KRACHER: “I retired here about three years ago at Cal Poly. I got out of teaching, and then I spent the last 10 years as the equipment manager here at Cal Poly. And when I retired, I traveled my first year and lived in Montana my second. Then came back and coached down in Ventura last year. Then I talked to coach (Tim) Walsh about doing something else in retirement and staying active and he told me I could help here. So, I got into being a defensive analyst, and I really enjoy it, it’s a different thing. It’s year 39 in the coaching profession for me, so it’s in my blood.”
MTN: I’m told no one on staff watched more game film than you. What have you seen from Montana State?

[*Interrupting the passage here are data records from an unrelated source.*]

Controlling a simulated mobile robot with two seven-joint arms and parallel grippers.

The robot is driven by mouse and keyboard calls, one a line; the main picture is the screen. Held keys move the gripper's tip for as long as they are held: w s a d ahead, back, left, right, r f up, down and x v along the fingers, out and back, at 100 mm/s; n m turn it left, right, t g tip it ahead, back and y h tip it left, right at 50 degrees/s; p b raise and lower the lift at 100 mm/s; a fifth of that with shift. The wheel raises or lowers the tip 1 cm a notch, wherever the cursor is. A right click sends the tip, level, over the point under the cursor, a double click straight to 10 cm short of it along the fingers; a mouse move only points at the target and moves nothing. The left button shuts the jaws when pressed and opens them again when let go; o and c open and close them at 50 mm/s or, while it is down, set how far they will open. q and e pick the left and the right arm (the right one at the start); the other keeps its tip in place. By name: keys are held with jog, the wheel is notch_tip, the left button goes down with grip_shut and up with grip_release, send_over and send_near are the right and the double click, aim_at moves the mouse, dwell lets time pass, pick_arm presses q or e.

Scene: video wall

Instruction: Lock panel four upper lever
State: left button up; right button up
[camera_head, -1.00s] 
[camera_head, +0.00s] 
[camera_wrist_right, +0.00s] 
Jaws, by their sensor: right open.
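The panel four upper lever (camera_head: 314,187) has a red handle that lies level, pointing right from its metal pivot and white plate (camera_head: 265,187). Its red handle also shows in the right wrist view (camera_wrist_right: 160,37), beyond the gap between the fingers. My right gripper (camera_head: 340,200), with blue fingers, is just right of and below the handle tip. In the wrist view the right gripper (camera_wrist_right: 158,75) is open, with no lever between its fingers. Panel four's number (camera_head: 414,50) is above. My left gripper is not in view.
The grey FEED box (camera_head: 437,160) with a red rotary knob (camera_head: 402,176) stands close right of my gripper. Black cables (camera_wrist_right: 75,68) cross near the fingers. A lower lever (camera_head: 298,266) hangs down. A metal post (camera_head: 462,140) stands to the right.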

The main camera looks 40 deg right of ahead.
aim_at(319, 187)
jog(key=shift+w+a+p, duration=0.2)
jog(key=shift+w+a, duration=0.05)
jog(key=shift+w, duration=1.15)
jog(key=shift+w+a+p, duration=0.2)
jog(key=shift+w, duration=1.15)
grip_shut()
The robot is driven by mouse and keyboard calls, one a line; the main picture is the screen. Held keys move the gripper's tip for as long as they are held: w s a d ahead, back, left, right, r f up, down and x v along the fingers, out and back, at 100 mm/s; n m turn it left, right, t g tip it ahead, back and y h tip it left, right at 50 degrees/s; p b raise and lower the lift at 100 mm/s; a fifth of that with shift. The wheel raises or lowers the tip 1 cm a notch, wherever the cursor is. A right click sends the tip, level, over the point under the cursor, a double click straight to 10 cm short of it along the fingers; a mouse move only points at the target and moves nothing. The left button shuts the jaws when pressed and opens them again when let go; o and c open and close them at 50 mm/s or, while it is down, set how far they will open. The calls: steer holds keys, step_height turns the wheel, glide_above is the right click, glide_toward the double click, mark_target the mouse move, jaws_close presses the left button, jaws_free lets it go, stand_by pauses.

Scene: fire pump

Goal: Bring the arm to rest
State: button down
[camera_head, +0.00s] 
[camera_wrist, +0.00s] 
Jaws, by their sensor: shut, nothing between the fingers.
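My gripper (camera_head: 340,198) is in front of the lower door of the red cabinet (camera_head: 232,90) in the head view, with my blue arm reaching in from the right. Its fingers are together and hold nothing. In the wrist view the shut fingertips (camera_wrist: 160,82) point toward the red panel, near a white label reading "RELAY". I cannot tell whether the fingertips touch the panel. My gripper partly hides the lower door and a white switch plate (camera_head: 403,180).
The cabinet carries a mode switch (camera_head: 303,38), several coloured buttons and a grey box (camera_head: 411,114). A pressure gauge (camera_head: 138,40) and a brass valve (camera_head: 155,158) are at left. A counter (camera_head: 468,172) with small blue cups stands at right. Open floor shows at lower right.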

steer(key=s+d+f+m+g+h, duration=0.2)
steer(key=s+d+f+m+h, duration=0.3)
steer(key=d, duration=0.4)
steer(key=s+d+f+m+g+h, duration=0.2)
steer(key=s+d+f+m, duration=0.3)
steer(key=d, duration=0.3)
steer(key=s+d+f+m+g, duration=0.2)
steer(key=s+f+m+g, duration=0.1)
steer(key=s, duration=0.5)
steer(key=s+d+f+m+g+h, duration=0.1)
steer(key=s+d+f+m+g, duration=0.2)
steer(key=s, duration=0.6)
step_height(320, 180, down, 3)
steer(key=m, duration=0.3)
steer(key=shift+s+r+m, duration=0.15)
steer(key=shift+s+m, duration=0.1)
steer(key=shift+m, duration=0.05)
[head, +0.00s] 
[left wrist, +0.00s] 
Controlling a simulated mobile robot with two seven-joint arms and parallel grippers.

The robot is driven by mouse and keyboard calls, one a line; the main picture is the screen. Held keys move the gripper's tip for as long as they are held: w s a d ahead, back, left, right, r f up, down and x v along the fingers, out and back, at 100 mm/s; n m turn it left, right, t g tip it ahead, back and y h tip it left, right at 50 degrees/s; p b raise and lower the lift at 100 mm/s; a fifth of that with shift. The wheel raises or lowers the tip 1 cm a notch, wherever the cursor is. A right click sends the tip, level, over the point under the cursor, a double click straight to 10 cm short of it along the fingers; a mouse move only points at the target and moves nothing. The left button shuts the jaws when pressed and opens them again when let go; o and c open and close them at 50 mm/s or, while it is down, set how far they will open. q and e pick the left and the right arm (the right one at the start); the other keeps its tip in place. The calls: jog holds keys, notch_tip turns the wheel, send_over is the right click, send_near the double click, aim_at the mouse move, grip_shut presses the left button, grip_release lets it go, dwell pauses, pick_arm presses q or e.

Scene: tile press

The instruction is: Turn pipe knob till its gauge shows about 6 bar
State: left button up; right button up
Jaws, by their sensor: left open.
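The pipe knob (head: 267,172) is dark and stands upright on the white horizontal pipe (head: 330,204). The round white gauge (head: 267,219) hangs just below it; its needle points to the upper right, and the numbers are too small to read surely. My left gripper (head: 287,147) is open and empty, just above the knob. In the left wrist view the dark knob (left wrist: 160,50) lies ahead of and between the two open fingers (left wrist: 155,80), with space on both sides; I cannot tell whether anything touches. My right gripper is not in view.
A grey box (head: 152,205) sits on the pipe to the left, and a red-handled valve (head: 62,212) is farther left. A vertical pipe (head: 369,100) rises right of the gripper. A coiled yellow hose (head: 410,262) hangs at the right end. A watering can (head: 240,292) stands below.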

KRACHER: “My job as a defensive analyst is to scout and put all of the data together on an upcoming opponent. So from a defensive standpoint I watch their offense, I’ve seen every game, watched every clip, entered all the data. Break it down, analyze them for the coordinators so they can put a game plan together. The Cats are very, very multidimensional in terms of how the lineup. Tackle overs, unbalanced sets, wildcats, motions, shifts, different personnel groupings. But at the same time, they have a half a dozen run plays and a few passing concepts that work for them. Our defensive guys eyes must be right, they have to recognize what’s going on and then play what they see. Recognizing that at the snap of the ball takes discipline. They’ve been working hard at it. They have a good array of running backs. Extremely well coached and a good team.”
MTN: You’ve touched on your coaching career over the last 39 years, but I know that’s just scratching the surface. Can you walk us through your teaching and coaching career after Montana State to what led you here to SLO?
KRACHER: “I got out of college and began my high school coaching career. First job ever was in Malta, believe it or not. Then I spent a year as a grad assistant coaching tight ends for Sonny Lubick in his first year as head coach at MSU. From then on, I coached a couple years in Wyoming and Montana and when I turned 30, I wanted to get into college coaching and I researched some places and wrote some letters. The guys here at Cal Poly responded with an opening. So, I came here in 1985, off and on. Spent a number of years here and in Montana back and forth. A grand total of 39 coaching years, but I’ve lived here in SLO for 24 of my 65 years on earth. So, I think I have a great setup, Montana or San Luis. Two great spots to be.”
MTN: What do you love about this place?
KRACHER: “Cal Poly to be honest with you is very much like Bozeman. It’s a college town separated from other towns in California. There are 18-thousand students which I think it about MSU size. State school, so it’s an ag and engineering school. The coaches here great guys to work with, so it’s just a pleasure to be here.”
MTN: You mentioned you’re retired. Football has kind of been a through line for your whole career, but what keeps you busy away from the field?
KRACHER: “This may sound stupid, but I enjoy football on TV. I go to the high school games when I can because I coached at both the private and the public school here in San Luis. I like to hike and bike, and the ocean is only eight minutes away. You can take off and plunk your chair on the beach and take your book out and you’re right there. It’s kind of a good spot to be.”
MTN: What memories from your playing career come to the forefront when you think about your time at MSU?
KRACHER: “We were very much a run-oriented team. We played great defense, our defenses were great. I think the very first memory as a young freshman was we won the Big Sky that year. That’s when they were building Reno H. Sales stadium which I think has one section that still exists there. That year were played our games out at Bozeman High. Teams like Boise State or Idaho in the fancy stadiums would come down. We won the Big Sky, we had the best defense in the league and played great. That was a fun experience as a freshman to kind of be part of that. The next three years we finished second to Boise State, we always seemed to play great games with them. But just the traditional football that we played back then was a big thing to be a part of. Run the ball, pound the opponent, great defense. As coach Holland used to say, any team that played us back then is going to come out bloody. We were going to put it to them physically on both sides of the ball. When you’re a football player you love to be in those kinds of environments where it’s a physical, traditional game.”